1st video... nice digital camera. Like other, I have watched a few videos on Bees and I am a member of the bee club at the University of South Florida. I am still learning and not an active hobbyist or professional. You have an interesting setup and some that I have watched would have split the Italian and German into 2-3 more hives preparing for the dearth to be over. Since you have so much resources already. Love the hive. Very strong and I look forward to learning more as I watch.
Welcome to the channel. I'm no expert. These videos are documentaries... not how-tos. Thanks for watching!
I'm so happy things are looking so good for your bees!
Flow frames....?
Wow... so dang impressive on production. My bees are too darn lazy.

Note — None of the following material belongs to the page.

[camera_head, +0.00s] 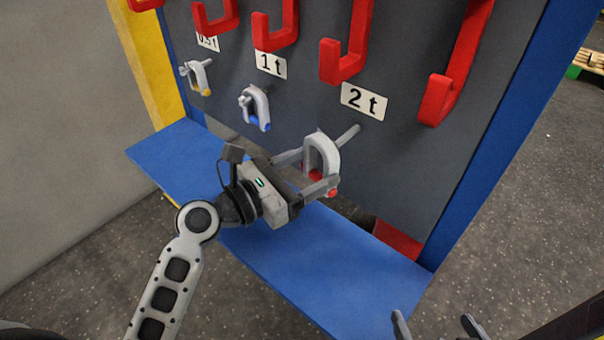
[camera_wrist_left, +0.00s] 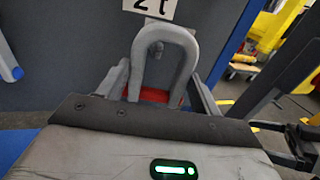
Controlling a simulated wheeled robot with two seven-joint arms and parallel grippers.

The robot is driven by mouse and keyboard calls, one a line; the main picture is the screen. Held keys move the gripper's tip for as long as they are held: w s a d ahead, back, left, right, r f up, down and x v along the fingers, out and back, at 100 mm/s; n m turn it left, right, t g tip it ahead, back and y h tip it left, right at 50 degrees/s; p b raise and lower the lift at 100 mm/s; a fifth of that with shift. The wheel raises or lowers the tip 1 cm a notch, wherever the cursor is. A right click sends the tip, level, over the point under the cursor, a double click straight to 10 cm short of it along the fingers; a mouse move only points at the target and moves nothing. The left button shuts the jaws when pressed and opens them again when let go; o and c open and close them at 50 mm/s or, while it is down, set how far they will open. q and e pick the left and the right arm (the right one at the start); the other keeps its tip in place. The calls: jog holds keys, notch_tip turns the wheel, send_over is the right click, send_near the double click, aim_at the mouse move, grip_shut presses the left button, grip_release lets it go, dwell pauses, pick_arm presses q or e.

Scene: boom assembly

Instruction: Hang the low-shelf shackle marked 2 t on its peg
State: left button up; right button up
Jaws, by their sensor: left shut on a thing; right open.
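My left gripper (camera_head: 318,170) is shut on a grey bow shackle (camera_head: 328,146) with red pin ends and holds it upright, bow up, in front of the board. The grey 2 t peg (camera_head: 348,134) sticks out of the board below the 2 t label (camera_head: 364,101), right behind the bow. In the left wrist view, the shackle (camera_wrist_left: 190,48) stands between the fingers, and the peg's end (camera_wrist_left: 157,46) shows inside the top of the bow. I cannot tell whether the peg passes through it. My right gripper (camera_head: 436,326) is open and empty at the bottom edge.
Smaller shackles hang on the pegs under 0.5 t (camera_head: 197,76) and 1 t (camera_head: 256,108). Several red hooks (camera_head: 345,62) jut out above. A blue shelf (camera_head: 345,275) runs below the board, with a blue post (camera_head: 500,130) at right.

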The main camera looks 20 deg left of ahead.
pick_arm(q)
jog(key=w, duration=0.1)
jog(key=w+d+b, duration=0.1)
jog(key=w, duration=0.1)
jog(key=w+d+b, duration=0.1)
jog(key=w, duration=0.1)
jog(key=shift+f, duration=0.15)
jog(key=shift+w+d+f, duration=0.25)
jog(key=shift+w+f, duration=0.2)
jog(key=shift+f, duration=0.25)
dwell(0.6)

I'm new to keeping but found my bees were not using the honey super so i removed my excluders too. I havent been back in but noticed they are using the opening on that box now.
Removing the excluder helped on the New package Italians but not the Russians. Balboa hive is totally fine with the excluder. Every hive is different.

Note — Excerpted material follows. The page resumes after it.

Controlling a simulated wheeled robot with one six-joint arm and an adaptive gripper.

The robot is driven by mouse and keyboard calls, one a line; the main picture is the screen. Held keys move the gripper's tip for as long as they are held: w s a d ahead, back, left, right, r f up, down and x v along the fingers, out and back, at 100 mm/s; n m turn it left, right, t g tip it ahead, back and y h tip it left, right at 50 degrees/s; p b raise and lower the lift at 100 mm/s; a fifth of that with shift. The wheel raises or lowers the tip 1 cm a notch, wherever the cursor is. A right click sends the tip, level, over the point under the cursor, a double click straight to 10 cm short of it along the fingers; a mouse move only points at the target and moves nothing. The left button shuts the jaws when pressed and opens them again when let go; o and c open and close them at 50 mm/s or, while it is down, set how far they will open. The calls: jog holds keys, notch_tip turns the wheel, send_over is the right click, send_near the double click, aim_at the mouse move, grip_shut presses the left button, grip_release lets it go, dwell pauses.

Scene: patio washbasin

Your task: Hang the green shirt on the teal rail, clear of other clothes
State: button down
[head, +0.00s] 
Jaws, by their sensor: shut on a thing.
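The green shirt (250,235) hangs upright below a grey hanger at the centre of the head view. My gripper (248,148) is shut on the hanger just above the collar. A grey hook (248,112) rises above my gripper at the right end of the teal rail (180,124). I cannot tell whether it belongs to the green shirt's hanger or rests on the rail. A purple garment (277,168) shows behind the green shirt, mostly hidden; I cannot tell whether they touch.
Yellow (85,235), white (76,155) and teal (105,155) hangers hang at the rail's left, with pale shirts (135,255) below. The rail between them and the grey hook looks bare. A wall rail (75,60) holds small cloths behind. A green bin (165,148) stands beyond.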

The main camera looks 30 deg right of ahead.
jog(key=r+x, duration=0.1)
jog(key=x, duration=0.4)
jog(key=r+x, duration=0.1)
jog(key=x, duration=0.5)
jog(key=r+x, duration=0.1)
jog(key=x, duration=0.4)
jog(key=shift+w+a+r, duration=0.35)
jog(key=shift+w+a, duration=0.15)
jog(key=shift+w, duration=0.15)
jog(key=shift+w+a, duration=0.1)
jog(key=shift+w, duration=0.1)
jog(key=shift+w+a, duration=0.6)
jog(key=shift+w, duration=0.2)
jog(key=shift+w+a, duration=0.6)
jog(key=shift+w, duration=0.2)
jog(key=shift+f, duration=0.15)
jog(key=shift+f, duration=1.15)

Well done, Jim. That first winter was heartbreaking; what a contrast with your success now. Are you now turning your thoughts to the inevitable honey harvest? Centrifuge, honey jars/lids, labels? Maybe even get that Flow super on one of the hives?
I'm 100% focused on the bees right now. It is exhilarating to see that honey, but it's just not on my mind yet. I don't even have an extractor or plans to get one this year. I might borrow one if I need it. Next step is mite testing and planning for the fall, treating and I definitely will be supering for the fall flow. I do expect a harvest, but it's not a priority. The goal is to go into winter with 10 strong hives and get as many as possible to spring. (Then we'll talk about labels!)

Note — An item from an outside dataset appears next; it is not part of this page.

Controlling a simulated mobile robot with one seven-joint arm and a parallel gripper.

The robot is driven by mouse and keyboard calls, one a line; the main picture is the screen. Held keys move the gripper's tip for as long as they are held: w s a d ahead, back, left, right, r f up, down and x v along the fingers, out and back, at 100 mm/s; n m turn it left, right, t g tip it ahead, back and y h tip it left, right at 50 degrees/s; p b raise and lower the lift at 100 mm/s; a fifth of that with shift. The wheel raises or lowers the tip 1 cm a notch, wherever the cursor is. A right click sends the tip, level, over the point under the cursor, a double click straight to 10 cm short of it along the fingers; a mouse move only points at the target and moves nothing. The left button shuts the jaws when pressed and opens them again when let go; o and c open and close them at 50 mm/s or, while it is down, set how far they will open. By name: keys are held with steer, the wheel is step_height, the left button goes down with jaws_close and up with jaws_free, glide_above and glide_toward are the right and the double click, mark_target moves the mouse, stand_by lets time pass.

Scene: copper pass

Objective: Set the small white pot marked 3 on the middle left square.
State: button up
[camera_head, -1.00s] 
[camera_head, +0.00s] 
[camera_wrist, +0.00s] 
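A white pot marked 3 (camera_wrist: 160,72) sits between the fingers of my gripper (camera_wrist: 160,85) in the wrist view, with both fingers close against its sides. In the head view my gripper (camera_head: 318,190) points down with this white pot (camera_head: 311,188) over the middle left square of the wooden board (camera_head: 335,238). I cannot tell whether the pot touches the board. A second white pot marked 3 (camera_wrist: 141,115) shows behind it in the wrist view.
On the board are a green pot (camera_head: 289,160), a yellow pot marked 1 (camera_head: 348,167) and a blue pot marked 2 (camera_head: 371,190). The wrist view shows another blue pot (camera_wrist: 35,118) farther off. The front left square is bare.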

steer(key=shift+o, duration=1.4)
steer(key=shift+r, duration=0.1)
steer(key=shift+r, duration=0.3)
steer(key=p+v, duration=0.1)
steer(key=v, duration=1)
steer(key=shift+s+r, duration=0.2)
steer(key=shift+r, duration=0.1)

speaking for my self. personally i think queen excluders are honey excluders. ive used them in the past but i find without them i have more honey yields nice video thanks for sharing
So you think you have a system? Did you run that by those bees first? One thing I've learned... Bees are everything but predictable, especially when I want or need them to bee.
I wouldn't say a 'system'... more like a vision with a lot of different paths to get there. My previous experiences help me figure out course corrections. But yes, every day they throw something new at me. Not a big deal. It's all learning.
So true, I hope you didn't take this as criticism as I wrote as a tongue in cheek comment. I really appreciate you sharing your journey with us, it gas been informative, fun and impressionable on me at least. Keep the journey going!
Just curious but, why didn’t you collect the honey from the italian hive? I’d love to see some videos showing you collecting the honey, so satisfying to watch these!
2:55 "These bees are A-holes."😂🐝🐝
This is really a good year for your. I watch all your videos since first year and every year get better.
Maybe you should start using flow hive in Italian bees (Balboa or new one) I think they will can filled this year.
Don't forget to send me some honey :)
Thanks for staying around and commenting. I appreciate the support!